PROBLEM REQUIREMENTS: Pull out every line of the listing below where "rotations" appears.

RAW DATA:
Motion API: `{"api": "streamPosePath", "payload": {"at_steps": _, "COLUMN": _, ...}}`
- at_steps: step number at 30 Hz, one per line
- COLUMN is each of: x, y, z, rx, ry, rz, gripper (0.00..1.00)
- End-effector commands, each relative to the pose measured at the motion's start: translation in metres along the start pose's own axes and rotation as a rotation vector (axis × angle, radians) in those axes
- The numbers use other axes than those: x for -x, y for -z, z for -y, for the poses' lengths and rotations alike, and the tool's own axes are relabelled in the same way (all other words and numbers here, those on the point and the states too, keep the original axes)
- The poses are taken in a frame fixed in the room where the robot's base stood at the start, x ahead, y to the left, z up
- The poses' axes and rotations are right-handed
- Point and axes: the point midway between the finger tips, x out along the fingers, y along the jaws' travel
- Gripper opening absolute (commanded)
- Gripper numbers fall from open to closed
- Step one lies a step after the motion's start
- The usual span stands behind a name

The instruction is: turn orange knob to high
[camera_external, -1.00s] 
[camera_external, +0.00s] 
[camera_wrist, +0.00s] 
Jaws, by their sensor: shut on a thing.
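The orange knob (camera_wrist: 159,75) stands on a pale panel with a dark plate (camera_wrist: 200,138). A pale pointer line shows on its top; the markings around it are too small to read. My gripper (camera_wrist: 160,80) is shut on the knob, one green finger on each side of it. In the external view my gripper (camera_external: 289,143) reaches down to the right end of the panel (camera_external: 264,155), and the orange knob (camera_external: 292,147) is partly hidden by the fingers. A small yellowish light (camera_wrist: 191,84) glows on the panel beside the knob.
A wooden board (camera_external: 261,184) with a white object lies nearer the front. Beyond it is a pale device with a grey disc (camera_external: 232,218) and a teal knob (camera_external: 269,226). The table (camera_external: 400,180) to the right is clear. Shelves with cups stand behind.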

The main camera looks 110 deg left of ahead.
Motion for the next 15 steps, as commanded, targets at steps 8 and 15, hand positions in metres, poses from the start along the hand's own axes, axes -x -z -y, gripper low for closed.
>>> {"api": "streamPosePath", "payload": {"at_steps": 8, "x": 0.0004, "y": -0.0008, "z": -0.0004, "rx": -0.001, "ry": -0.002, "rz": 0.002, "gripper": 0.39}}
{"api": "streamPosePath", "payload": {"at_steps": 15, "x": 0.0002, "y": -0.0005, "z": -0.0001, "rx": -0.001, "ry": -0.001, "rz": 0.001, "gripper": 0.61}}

WRITTEN SOLUTION:
- The numbers use other axes than those: x for -x, y for -z, z for -y, for the poses' lengths and rotations alike, and the tool's own axes are relabelled in the same way (all other words and numbers here, those on the point and the states too, keep the original axes)
- The poses' axes and rotations are right-handed

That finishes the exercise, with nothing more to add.